= Written task =
Locate the word "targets" in the data below, then copy every line that holds it.
#### Supplied material
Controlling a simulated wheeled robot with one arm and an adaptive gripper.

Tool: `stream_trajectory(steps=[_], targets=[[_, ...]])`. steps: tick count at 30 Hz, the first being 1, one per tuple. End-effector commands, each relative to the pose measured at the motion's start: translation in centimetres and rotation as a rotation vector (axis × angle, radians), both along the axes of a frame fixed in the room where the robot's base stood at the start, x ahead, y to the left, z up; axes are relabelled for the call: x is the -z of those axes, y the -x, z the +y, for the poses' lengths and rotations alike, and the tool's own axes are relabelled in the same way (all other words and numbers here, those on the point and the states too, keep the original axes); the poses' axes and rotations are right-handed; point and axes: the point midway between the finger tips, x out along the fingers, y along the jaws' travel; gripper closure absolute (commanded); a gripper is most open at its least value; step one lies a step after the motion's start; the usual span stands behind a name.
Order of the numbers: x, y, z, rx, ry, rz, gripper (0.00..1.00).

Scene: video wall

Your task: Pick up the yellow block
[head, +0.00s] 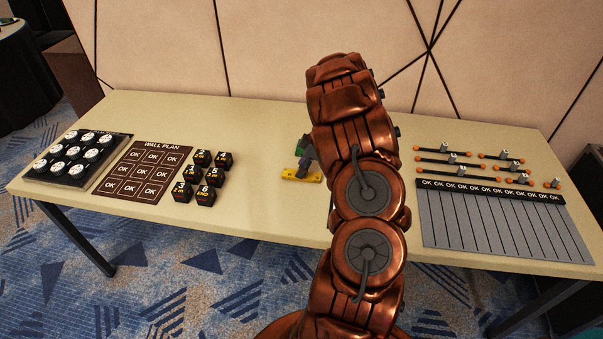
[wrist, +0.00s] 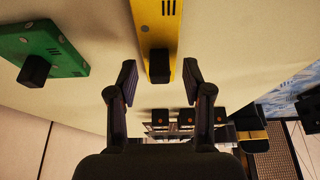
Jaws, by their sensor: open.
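The yellow block (head: 310,177) lies on the table near its middle, partly behind my arm in the head view. In the wrist view the yellow block (wrist: 160,25) is long, with dark slots and a black knob at its near end. My gripper (wrist: 160,82) is open, its two dark fingers apart on either side of the knob end, with a gap to each. A green block (wrist: 50,50) with a black knob lies to the left in the wrist view. In the head view it shows (head: 301,146) just behind the yellow one. My arm hides most of my gripper there.
Several black numbered cubes (head: 204,177) stand left of the yellow block, beside a brown wall plan board (head: 145,172) and a tray of white-topped pieces (head: 75,157). Several orange-ended bars and a grey slotted board (head: 500,222) lie on the right. The table (head: 255,200) is clear around the blocks.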

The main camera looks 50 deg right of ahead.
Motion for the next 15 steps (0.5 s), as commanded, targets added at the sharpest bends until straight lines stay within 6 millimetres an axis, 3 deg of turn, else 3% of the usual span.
########
= Finished exercise =
Tool: `stream_trajectory(steps=[_], targets=[[_, ...]])`. steps: tick count at 30 Hz, the first being 1, one per tuple. End-effector commands, each relative to the pose measured at the motion's start: translation in centimetres and rotation as a rotation vector (axis × angle, radians), both along the axes of a frame fixed in the room where the robot's base stood at the start, x ahead, y to the left, z up; axes are relabelled for the call: x is the -z of those axes, y the -x, z the +y, for the poses' lengths and rotations alike, and the tool's own axes are relabelled in the same way (all other words and numbers here, those on the point and the states too, keep the original axes); the poses' axes and rotations are right-handed; point and axes: the point midway between the finger tips, x out along the fingers, y along the jaws' travel; gripper closure absolute (commanded); a gripper is most open at its least value; step one lies a step after the motion's start; the usual span stands behind a name.
Motion for the next 15 steps (0.5 s), as commanded, targets added at the sharpest bends until straight lines stay within 6 millimetres an axis, 3 deg of turn, else 3% of the usual span.

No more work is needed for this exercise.